The concept of ‘class’ was central to Marx’s theory of how societies are constituted and how they change, although Marx himself never produced a definitive statement of how class was to be conceptualized. The treatment of class in his different works is not always consistent, but five basic themes emerge.

First, although different classes generally have different levels of income and different life-styles, it is not their income or life-style per se that distinguishes them. The crucial determinant of class is ownership (or nonownership) of productive property. Because people either own, or do not own, the basic means of production in a society, it follows that there can be only two principal classes in any mode of production. Under capitalism, these are the bourgeoisie and the proletariat.




Second, class is not a ‘position’ which we occupy in society, but a relationship which one group in society has to another. This relationship is one of exploitation, for those who own the means of production add to their wealth by using the labor power of those who own nothing. Because class relations are always exploitative, they are always antagonistic. Class struggle is an inherent feature of all class societies, and this perpetual battle between classes is the motor driving human history.

Third, class is more than just a concept developed by social scientists to help them make sense of the world. Classes exist, and they have real effects. Even where the members of a given class do not recognize their class identity (a situation which Engels labeled ‘false consciousness’), class is still an objective reality shaping their lives.

Fourth, class struggle is a feature of every society since the development of settled agriculture. Even where divisions seem to reflect factors other than property ownership (e.g., in caste systems where status at birth counts more than wealth), the ‘real’ force structuring social relations is still class. Class relations shape every aspect of social life. Politics, law, art, and philosophy are the ‘superstructural’ expressions of a more ‘basic’ relation between owners and nonowners of the means of production. Class relations impose their stamp on every aspect of life.

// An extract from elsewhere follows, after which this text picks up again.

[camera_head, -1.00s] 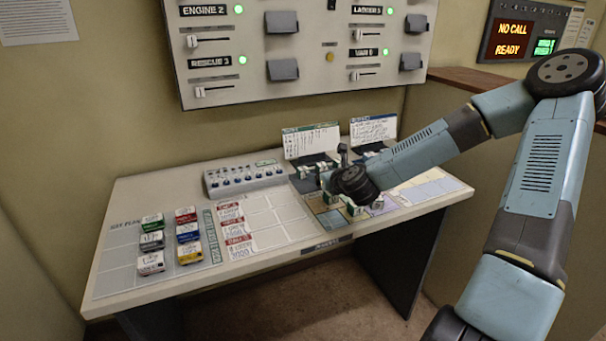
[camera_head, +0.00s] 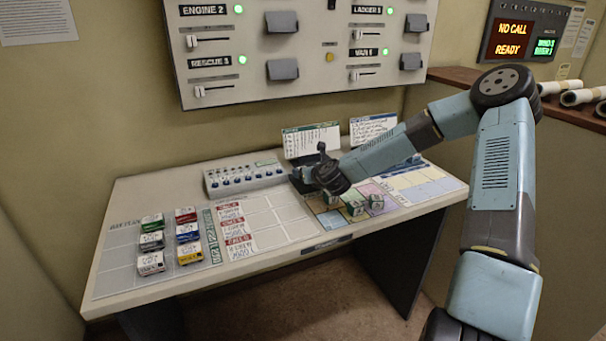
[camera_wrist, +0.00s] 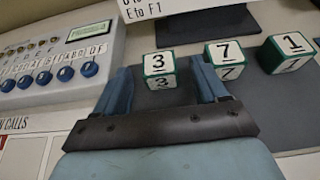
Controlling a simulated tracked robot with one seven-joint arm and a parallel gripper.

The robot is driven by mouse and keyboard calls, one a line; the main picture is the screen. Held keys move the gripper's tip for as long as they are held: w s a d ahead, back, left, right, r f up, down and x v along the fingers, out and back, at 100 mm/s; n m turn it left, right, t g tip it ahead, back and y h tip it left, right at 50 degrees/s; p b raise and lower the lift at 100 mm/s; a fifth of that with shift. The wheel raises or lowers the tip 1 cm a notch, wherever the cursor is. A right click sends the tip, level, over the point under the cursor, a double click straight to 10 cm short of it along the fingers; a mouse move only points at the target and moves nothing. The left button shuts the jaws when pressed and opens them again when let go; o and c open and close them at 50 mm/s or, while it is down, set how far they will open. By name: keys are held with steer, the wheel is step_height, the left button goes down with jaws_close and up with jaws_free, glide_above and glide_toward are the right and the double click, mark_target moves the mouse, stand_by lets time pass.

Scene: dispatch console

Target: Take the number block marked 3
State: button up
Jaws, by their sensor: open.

Fifth, Marx claimed that the class relation between bourgeoisie and proletariat was becoming increasingly sharp. Capitalist societies were polarizing between a small number of large capitalists and a large number of propertyless proletarians. He predicted that the condition of the proletarians would become increasingly miserable, and that sooner or later, there would be a revolution which would replace the capitalist system with a socialist one in which there would be no classes because all productive property would be owned in common.

2. The Marxist Tradition Of Class Analysis

Later Marxists have wrestled with some major problems left unresolved by Marx’s analysis.

2.1 How Many Classes?

One of the most intractable problems arises out of Marx’s insistence that class is structured around the relationship between owners and nonowners of the means of production. Logically, this implies that there are only ever two classes, yet in Capital he identifies three classes in modern capitalism (landowners, wage laborers, and capitalists), and, analyzing the 1848 events in Paris, he finds as many as nine (proletarians, financiers, industrialists, the middle class, the petty bourgeoisie, the lumpenproletariat, intellectuals, the clergy, and the peasantry).

Later Marxists have sought to resolve this confusion in two ways. First, they have distinguished ‘classes’ and ‘class fractions.’ Owners of capital, for example, are a single class, but different ‘fractions’ of this class squabble when their interests diverge. Thus, landowners seek to extract high rents, but this conflicts with the interests of industrialists who want to keep their overhead costs down. Industrialists and landowners share a common class interest in the maintenance of the capitalist system, but their different interests in respect of profits and rents creates different fractions within the bourgeoisie.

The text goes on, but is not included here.